The identifier will most frequently be an unsigned 64 bit integer assigned incrementally to newly inserted data because it is the most simple and compact identifier. Since small integer values will then appear more frequently, the LIR uses a varying length integer encoding so that small integer values are encoded in only a few bytes. The identifier may also be a raw byte sequence defined by the user like a hash value, an IP address, a phone number, … A Node may use a combination of raw bytes LIR and integer LIR for each LIR type, each one corresponding to a distinct and independent address space.
a. LIR Binary encoding
A LIR is a varying length identifier value with bytes A0, A1, … An. When A0 is bigger than 230, the LIR is a raw bytes identifier. The A0 - 230 raw bytes follow A0. A raw byte LIR may have at most 25 raw bytes (200 bits).
When A0 is smaller than 231, the LIR is a 64 bit unsigned integer identifier. The table below shows for each encoding rule number, the corresponding values for A0 and the LIR byte size. It also shows the constants Ki associated with the rule Ni to encode and decode the LIR integer.
To encode the unsigned integer x into a LIR, the encoding rule number must be first determined. The rule Ni is picked with the biggest Ki smaller than x.
- encoding rule N0 : A0 = x;
- encoding rule N1 :
- x’ = x - K1;
- A0 = (x’ / 256) + 128;
- A1 = x’ % 256;
- encodings rule N2 to N8 :
- x’ = x - Ki;
- the i less significant bytes of x’ are stored in big endian order after the value A0i.
To decode the LIR into an integer, we first determine the decoding rule based on the value of A0.
- decoding rule N0 : x = A0;
- decoding rule N1 : x = (A0 - 128) * 256 + A1 + K1;
- decoding rule N2 to N8 :
- we decode the i bytes after A0 as the less significant bytes of the integer value x’ in big endian order;
- x = x’ + Ki.
b. LIR ASCII encoding
The ASCII LIR encoding uses a variant of a base64 encoding using the characters ‘-’, ‘0’ to ‘9’, ‘A’ to ‘Z’, ‘_’ and ‘a’ to ‘z’ in that order. It is the character set defined in RFC4648 which can be used for URIs and file names without needing percent encoding. The character order is however different to match the ASCII ordering.

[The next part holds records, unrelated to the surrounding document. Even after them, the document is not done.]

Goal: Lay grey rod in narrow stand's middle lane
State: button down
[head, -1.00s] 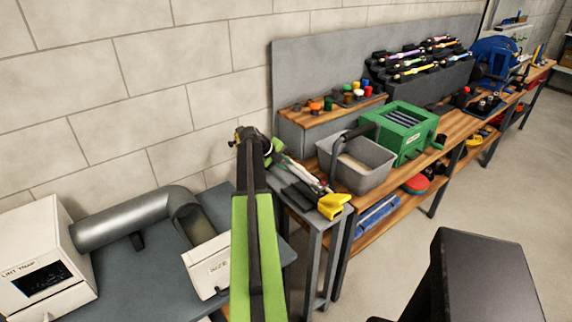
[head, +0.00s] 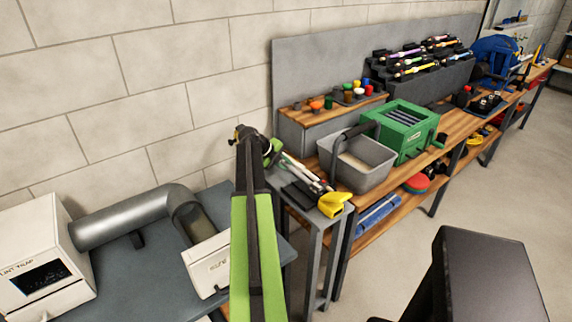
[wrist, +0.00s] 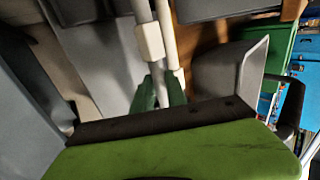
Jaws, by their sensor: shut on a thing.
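My gripper (wrist: 163,92) shows in the wrist view as two dark green fingers, shut at a pale grey-white rod (wrist: 165,30). Another pale rod with a white block (wrist: 150,42) runs close beside it; which of the two is gripped is hard to tell. In the head view my gripper is mostly hidden behind my green arm, near the narrow grey stand (head: 312,220). Several slim rods (head: 300,170) lie over its dark top, with a yellow piece (head: 334,205) at its front edge. I cannot make out the middle lane.
A grey bin (head: 358,165) and a green box (head: 405,130) stand on the wooden bench right of the stand. A rack of coloured brushes (head: 415,62) is behind. A blue-grey table (head: 140,275) with a metal duct (head: 130,218) is at left.

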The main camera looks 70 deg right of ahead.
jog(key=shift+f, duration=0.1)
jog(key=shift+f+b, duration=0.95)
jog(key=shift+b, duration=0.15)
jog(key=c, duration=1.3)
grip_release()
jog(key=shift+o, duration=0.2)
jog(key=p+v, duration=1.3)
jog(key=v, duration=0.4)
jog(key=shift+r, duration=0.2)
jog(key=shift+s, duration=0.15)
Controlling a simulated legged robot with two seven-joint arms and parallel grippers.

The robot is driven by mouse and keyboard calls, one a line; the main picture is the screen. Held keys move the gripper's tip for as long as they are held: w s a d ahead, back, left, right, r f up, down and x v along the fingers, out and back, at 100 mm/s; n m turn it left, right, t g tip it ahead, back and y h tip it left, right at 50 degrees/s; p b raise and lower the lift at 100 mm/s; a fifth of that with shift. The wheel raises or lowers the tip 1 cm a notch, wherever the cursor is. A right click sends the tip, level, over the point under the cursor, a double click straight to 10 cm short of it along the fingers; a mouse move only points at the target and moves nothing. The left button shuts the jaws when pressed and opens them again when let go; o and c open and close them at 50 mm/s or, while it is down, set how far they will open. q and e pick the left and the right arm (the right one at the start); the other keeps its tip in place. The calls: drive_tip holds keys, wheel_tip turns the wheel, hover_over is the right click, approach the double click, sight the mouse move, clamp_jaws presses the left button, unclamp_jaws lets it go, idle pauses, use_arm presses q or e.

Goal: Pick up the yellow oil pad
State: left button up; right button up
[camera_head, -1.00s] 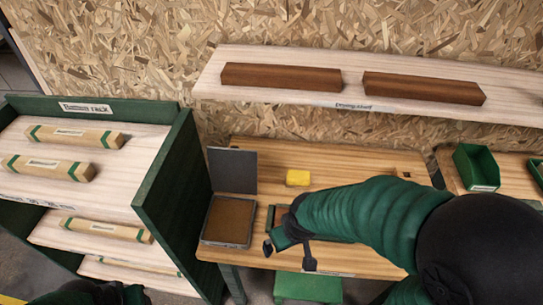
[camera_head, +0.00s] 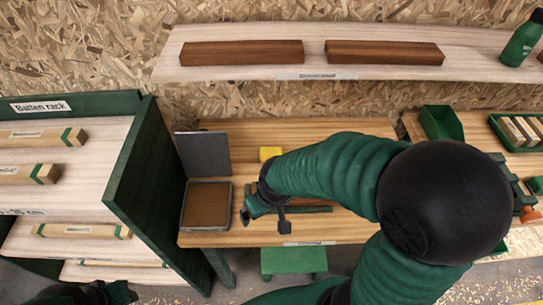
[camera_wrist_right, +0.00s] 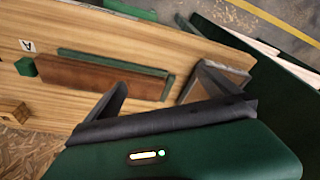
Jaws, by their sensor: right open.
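The yellow oil pad (camera_head: 270,153) is a small yellow block at the back of the wooden bench in the head view. My right arm partly covers its right lower side. My right gripper (camera_head: 265,221) is open and empty over the front of the bench, nearer to me than the pad and apart from it. Its dark fingers (camera_wrist_right: 155,103) also show in the right wrist view, where I cannot make out the pad. A dark part of my left arm shows at the bottom left of the head view; its jaws cannot be made out.
A brown wooden bar (camera_wrist_right: 108,76) lies in a green holder beneath my right gripper. An open grey box (camera_head: 207,206) with a raised lid stands left. The batten rack (camera_head: 143,170) borders the bench; a shelf (camera_head: 310,68) hangs above. Green bins (camera_head: 441,123) stand right.

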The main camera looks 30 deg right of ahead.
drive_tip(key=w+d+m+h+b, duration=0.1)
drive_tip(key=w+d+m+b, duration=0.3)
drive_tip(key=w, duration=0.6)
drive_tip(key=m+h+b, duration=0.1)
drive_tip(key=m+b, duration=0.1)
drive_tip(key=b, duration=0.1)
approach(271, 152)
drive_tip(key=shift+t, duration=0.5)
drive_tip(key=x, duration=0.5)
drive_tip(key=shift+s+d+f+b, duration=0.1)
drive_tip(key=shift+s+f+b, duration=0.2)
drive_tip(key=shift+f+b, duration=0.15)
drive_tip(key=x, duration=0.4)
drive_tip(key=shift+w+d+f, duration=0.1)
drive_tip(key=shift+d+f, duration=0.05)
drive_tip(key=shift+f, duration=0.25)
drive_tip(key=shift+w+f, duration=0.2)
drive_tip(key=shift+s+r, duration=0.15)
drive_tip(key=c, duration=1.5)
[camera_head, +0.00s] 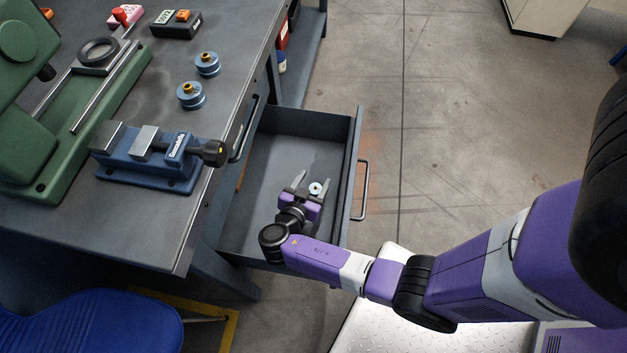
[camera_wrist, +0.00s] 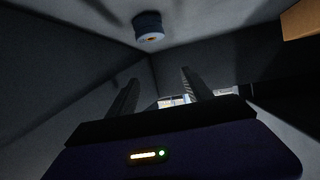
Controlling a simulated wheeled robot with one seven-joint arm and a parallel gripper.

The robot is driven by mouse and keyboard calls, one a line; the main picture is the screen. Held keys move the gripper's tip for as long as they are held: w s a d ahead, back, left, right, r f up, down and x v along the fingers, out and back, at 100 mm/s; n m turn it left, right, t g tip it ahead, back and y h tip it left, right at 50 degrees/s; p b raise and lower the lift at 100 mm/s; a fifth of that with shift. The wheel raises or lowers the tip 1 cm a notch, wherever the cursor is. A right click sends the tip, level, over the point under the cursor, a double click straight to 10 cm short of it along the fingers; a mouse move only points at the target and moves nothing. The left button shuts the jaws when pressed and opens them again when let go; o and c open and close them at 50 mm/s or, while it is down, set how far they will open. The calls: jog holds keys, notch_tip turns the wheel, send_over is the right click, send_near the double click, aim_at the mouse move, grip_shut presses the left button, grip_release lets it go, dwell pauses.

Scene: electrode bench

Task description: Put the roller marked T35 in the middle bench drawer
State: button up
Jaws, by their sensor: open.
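A bench drawer (camera_head: 303,121) is pulled open under the bench top, and its grey inside shows. My gripper (camera_head: 314,184) is inside its outline, fingers open. A small roller (camera_head: 316,189) with a pale end face and dark centre shows between the fingers in the head view. In the wrist view the roller (camera_wrist: 148,27) is dark blue with a pale, orange-centred end, apart from my open fingers (camera_wrist: 158,88). It appears to be in the drawer; whether it touches the floor I cannot tell. Its marking is unreadable.
Two blue rollers, a nearer one (camera_head: 191,95) and a farther one (camera_head: 207,64), stand on the bench top (camera_head: 160,215). A blue vise (camera_head: 150,172) sits near its edge. A closed drawer's handle (camera_head: 245,128) is beside the open drawer. A blue chair (camera_head: 90,322) stands in front.

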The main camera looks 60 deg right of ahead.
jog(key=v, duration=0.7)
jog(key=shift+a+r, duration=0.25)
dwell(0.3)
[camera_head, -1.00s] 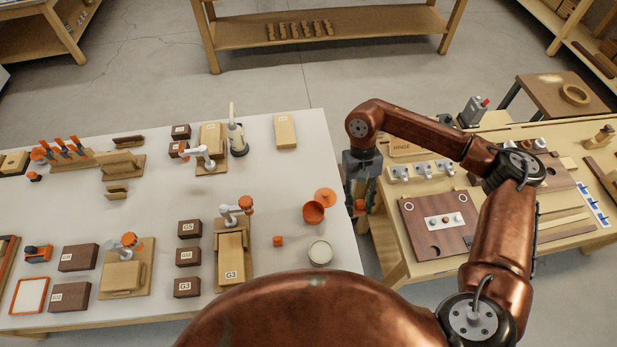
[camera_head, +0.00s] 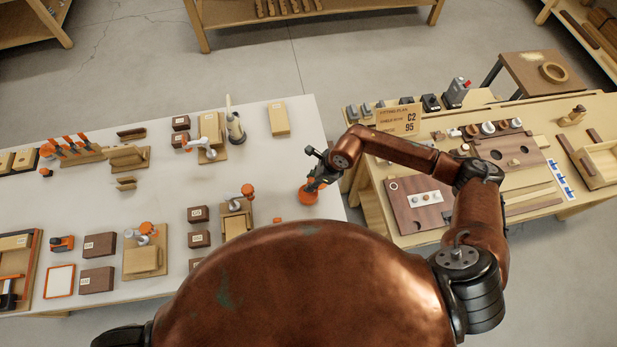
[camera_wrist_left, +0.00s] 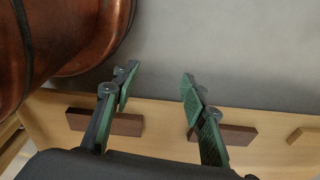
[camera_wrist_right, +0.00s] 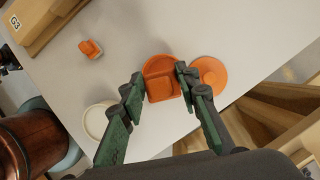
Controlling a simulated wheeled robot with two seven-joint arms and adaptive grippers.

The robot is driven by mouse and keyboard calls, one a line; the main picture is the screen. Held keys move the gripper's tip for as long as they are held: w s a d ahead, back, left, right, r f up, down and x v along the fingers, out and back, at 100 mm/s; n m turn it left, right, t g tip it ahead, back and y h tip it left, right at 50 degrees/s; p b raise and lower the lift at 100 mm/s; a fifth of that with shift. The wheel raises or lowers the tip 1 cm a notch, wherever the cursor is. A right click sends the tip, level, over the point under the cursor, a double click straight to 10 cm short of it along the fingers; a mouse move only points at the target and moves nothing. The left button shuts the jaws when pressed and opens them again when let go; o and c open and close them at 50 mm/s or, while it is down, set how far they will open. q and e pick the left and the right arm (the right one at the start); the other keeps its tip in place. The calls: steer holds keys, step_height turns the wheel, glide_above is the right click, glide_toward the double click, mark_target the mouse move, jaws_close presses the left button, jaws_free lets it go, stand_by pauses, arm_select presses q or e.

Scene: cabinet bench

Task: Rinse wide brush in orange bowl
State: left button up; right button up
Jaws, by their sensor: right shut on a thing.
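The orange bowl (camera_head: 308,197) stands near the right edge of the white table. It also shows in the right wrist view (camera_wrist_right: 157,62), between and just beyond my fingertips. My right gripper (camera_head: 318,182) is over the bowl, reaching down from the right. It is shut on an orange block-like piece (camera_wrist_right: 162,88), seemingly the wide brush, which overlaps the bowl in the right wrist view. Its bristles are hidden, so I cannot tell whether they touch the bowl's inside. My left gripper (camera_wrist_left: 157,78) is open and empty, low over a wooden surface.
A flat orange disc (camera_wrist_right: 211,75) lies beside the bowl. A round cream pot (camera_wrist_right: 97,120) and a small orange block (camera_wrist_right: 90,48) are close by. A wooden bench (camera_head: 420,215) with a brown board stands right of the table, across a gap. Dark brown blocks (camera_wrist_left: 103,122) lie under my left gripper.

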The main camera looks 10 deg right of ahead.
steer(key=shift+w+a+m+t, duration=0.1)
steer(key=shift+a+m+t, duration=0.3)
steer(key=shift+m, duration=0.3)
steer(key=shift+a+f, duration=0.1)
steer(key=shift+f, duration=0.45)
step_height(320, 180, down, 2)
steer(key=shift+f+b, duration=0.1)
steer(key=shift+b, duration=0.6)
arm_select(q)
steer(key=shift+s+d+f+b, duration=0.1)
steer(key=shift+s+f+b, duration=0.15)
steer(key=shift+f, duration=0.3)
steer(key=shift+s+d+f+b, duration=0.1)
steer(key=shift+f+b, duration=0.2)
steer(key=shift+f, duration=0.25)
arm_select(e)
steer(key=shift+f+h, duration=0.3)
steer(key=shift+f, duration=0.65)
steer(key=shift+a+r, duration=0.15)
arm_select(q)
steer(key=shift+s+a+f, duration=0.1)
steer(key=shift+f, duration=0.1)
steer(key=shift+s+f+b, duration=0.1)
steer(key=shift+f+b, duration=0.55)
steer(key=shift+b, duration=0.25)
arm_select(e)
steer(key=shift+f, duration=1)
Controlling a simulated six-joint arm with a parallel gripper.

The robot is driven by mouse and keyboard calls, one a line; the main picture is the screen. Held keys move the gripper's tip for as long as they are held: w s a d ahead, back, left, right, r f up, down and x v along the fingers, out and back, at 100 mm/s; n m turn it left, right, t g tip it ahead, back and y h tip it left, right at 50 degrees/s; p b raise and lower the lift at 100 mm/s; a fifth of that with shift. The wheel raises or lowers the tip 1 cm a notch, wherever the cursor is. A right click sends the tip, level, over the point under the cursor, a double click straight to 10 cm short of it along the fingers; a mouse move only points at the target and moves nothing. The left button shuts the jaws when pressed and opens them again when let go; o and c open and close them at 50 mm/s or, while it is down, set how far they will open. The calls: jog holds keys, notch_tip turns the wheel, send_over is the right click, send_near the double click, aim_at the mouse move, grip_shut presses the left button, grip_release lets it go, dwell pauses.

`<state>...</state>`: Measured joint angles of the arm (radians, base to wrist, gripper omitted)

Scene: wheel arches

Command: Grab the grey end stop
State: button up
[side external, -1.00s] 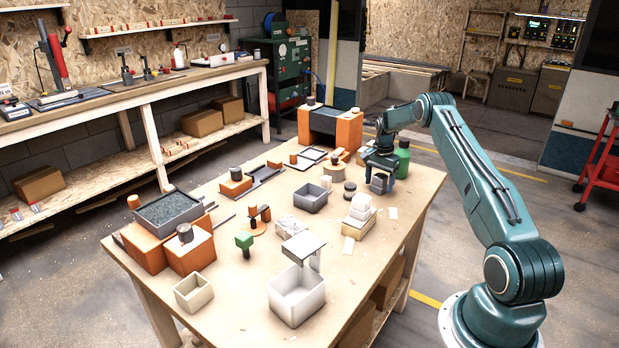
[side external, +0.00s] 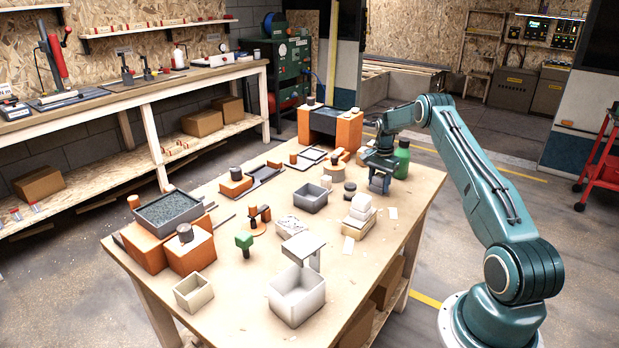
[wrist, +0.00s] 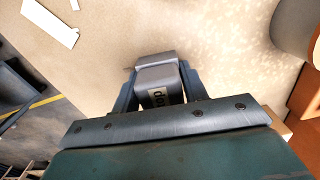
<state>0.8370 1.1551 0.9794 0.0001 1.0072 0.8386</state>
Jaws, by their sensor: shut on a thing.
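In the side view my gripper (side external: 380,183) points down near the far right edge of the table. There the end stop is mostly hidden by the fingers. I cannot tell from these frames whether its underside touches the table.
A dark orange-sided box (side external: 330,124) is at the back. White cards (wrist: 50,22) lie on the bare tabletop.

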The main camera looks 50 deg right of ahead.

To encode an integer LIR in ASCII:
- The integer LIR is first decoded as a 64 bit unsigned integer x;
- Two 0 bits are added as most significant bits so that the number of bits (66) of the integer can be divided by 6;
- Each group of 6 bits is replaced by the corresponding character in the list above, from the most significant bits to the less significant bits;
- All ‘-’ characters in front of the string are removed until the string doesn’t start with ‘-’ or the string contains the single character ‘-’.The string “-” then corresponds to the integer value 0;
To encode a raw bytes LIR:
- 0 bits are added in front of the most significant bits of A1 so that the total number of bits in the raw bytes can be divided by 6;
- each group of 6 bits is then replaced by the corresponding character from the above list, from the group of 6 bit starting with the most significant bits of A1 to the last group of 6 bits in the last byte;
- The character ‘~’ is prepended to the string to distinguish it from an integer.
Due to the base64 variant encoding, not all sequences of the character set form a valid ASCII encoding of a LIR.
2. Distributed Information Reference (DIR)
A Distributed Information Reference (DIR), as depicted in figure 2, is a sequence of LIR defining a path in the DIS tree. When the path starts at the root Node, the first LIR applies to the root Node and the DIR is called an absolute DIR. Otherwise it starts at another Node defined by the context and the DIR is called a relative DIR.
All LIR in a DIR, except the last one, are exclusively Node reference LIR. The last LIR can be of any type and defines the DIR type.
________________________ ____________________ |hdr|_ROOT_LIR_|_LIR_|__//___|_LIR_|_LAST_LIR_| Fig. 2: General encoding of an absolute DIR
a. DIR Binary encoding
The first byte of a DIR is the DIR header byte. It has 3 bit fields.
- bit 7: 0 for asolute DIR, 1 for relative DIR ;
- bits 5 and 6: type of the last LIR (0..3) ;
- 0: Node reference identifier ;
- 1: Information identifier ;
- 2: reserved ;
- 3: reserved ;
- bits 4 to 0: total number of LIR bytes that follow (0..31) ;
The header byte is followed by the sequence of LIR values encoded in binary.
If a DIR has 0 LIR bytes, the DIR is a null DIR. A null DIR can only be an absolute reference (header byte = 0x00) or a relative information (header byte = 0xA0).
b. DIR ASCII encoding
The ASCII representation of a DIR is a URI (RFC3986) with the scheme dis. The URI has only a path part. It has no authority, query or fragment part.
The segments of the path are the ASCII representation of the LIR in order of appearance in the DIR. Like any URI, path segments are separated by the character ‘/’. When the URI path starts with ‘/’ the DIR is an absolute DIR, otherwise it’s a relative DIR (root-less). When the path ends with ‘/’, it’s a Node reference DIR, otherwise it’s an information DIR. The URI “dis:” is a null (relative) information DIR. The URI “dis:/” is a null (absolute) Node reference DIR.
The other types of DIR will later be distinguished by appending a ‘~’ or ‘.’ to the last segment. These characters can only appear at the end of the path and can’t be directly preceded by a ‘/’. The URI “dis:~” or “dis:.” are null (relative) DIR of the corresponding types.